Como si también eso fuera parte esencial de la rentabilidad nacional del trampantojo, la sustitución inicial del ladrillo por una mezcla resistente de yeso y yute, que aplicada a estructuras de madera semejaba piedra, pareció representar aquellas partes de la simulación que abandonaban el mundo o eran rechazadas por añejas. El mayor representante nacional de la farsa vendida como verdad -el empresario circense P.T. Barnum- moría, de hecho, durante la construcción de la Exposición Universal.
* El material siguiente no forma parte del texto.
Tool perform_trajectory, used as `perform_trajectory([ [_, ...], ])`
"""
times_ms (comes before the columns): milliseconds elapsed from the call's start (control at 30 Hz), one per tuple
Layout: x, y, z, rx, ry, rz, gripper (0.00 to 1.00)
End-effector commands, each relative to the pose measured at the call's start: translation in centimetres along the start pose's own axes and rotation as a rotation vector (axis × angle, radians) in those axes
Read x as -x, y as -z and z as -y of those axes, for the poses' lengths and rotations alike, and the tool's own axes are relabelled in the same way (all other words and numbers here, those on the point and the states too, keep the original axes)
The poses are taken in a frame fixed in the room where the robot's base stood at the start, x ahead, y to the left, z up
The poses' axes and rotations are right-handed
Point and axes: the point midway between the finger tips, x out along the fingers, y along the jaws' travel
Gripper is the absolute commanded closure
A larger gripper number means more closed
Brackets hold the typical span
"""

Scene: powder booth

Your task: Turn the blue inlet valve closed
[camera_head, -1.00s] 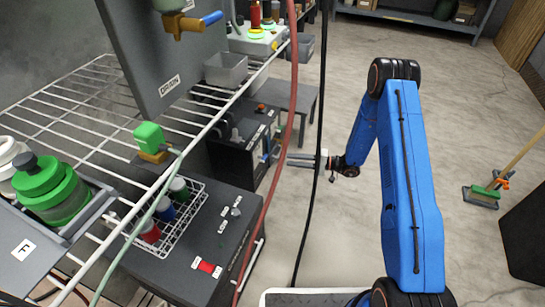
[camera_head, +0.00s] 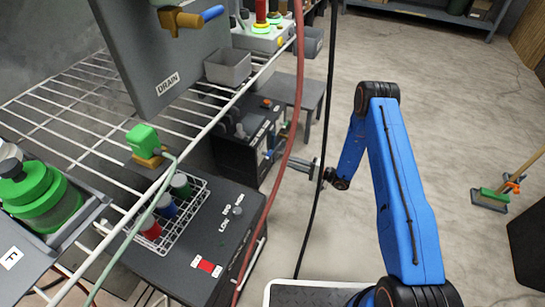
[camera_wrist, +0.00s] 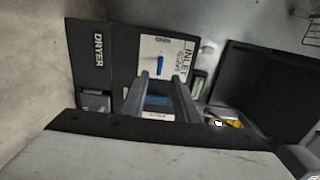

Y el que aún viviría hasta 1917 -Buffalo Bill- era, tras ser rechazado por la organización, obligado a comprar una parcela anexa en la que poder exhibir su espectáculo que recreaba la conquista mitificada del Oeste a costa de los indios que hallara la civilización blanca en su camino. Esas seis hectáreas generaron muchísimo dinero para Bill sin que pudiera decirse que éste ahorrara esfuerzos a cambio de ese dinero: el número de personas -soldados, indios, cosacos- sobrepasaba los doscientos cincuenta. Y equivalente número de animales -caballos, búfalos, alces y mulas entre otros.
En los seis meses que permaneció abierta recibió más de veintisiete millones de visitas en un tiempo en que la población estadounidense era de sesenta y cinco millones. Consumió el triple de la electricidad que consumía la ciudad entera. Antes, la búsqueda del símbolo que representara la visión norteamericana, tratando de superar a Eiffel elaboró algunas propuestas que, si querían hacer olvidar a Francia, parecían salidas de Julio Verne, uno de sus hijos predilectos: un concurso organizado por un periódico atrajo la propuesta de dos torres que se desplegaban a intervalos dentro de una base de treinta metros de alto y ciento cincuenta de ancho. Un inventor sugirió una torre de doscientos setenta metros de alto, trescientos de diámetro y que penetraba en el suelo otros seiscientos. Una tercera propuesta elevaba la altura de la torre a mil doscientos metros, añadía un vagón con capacidad para doscientas personas que serían lanzadas desde lo alto por medio de una goma que impediría la catástrofe. El ingeniero -relata Erik Larson en su novela El diablo en la ciudad blanca- recomendaba que el suelo estuviera, no obstante, cubierto con colchones de plumas que sumaran dos metros y medio de alto.
Poco después hubieran sido empleados para dormir a la intemperie. A la ensoñación sucedió la normalidad: la crisis financiera que sacudía el país y enviaba diariamente a miles de personas a la precariedad llenó de indigentes los pabellones una vez que la Exposición Universal hubo cerrado. Muchos de ellos eran los mismos que habían trabajado durante años en levantar ese mismo escenario que ahora, por fin, ocupaban como propio. Los disturbios llevaron a enfrentamientos con la policía y ésta los reprimió brutalmente.
Si las columnas de humo eran visibles desde Jackson Park no pasó mucho tiempo sin que fuera al revés. Y ni siquiera debió necesitar que fuera provocado por las hogueras que apenas calentaban las noches del invierno de Illinois. Nueve meses después de que cerraran sus puertas, siete de los mayores edificios del complejo ardieron víctimas de fuegos intencionados. Como si esa atracción temporal -el incendio y el calor proporcional- fuera el último de los espectáculos de la Exposición Universal.